### TO BE DONE
Output every line of the data exactly as it appears.

### DATA EXCERPT
------------------------

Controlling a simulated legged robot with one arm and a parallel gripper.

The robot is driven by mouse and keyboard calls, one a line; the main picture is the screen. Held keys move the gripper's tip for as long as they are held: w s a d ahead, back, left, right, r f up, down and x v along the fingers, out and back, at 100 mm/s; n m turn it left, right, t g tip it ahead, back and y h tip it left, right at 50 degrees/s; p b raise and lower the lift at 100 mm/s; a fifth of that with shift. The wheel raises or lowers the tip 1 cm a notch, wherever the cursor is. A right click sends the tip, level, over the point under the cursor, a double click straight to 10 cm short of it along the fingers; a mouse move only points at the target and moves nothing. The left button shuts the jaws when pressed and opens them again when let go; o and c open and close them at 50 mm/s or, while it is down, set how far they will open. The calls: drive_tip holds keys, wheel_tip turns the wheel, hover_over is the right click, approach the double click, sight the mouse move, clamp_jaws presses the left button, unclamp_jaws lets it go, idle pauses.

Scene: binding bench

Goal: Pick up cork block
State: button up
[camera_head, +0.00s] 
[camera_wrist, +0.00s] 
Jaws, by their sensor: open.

------------------------

### EXPECTED OUTPUT
Controlling a simulated legged robot with one arm and a parallel gripper.

The robot is driven by mouse and keyboard calls, one a line; the main picture is the screen. Held keys move the gripper's tip for as long as they are held: w s a d ahead, back, left, right, r f up, down and x v along the fingers, out and back, at 100 mm/s; n m turn it left, right, t g tip it ahead, back and y h tip it left, right at 50 degrees/s; p b raise and lower the lift at 100 mm/s; a fifth of that with shift. The wheel raises or lowers the tip 1 cm a notch, wherever the cursor is. A right click sends the tip, level, over the point under the cursor, a double click straight to 10 cm short of it along the fingers; a mouse move only points at the target and moves nothing. The left button shuts the jaws when pressed and opens them again when let go; o and c open and close them at 50 mm/s or, while it is down, set how far they will open. The calls: drive_tip holds keys, wheel_tip turns the wheel, hover_over is the right click, approach the double click, sight the mouse move, clamp_jaws presses the left button, unclamp_jaws lets it go, idle pauses.

Scene: binding bench

Goal: Pick up cork block
State: button up
[camera_head, +0.00s] 
[camera_wrist, +0.00s] 
Jaws, by their sensor: open.

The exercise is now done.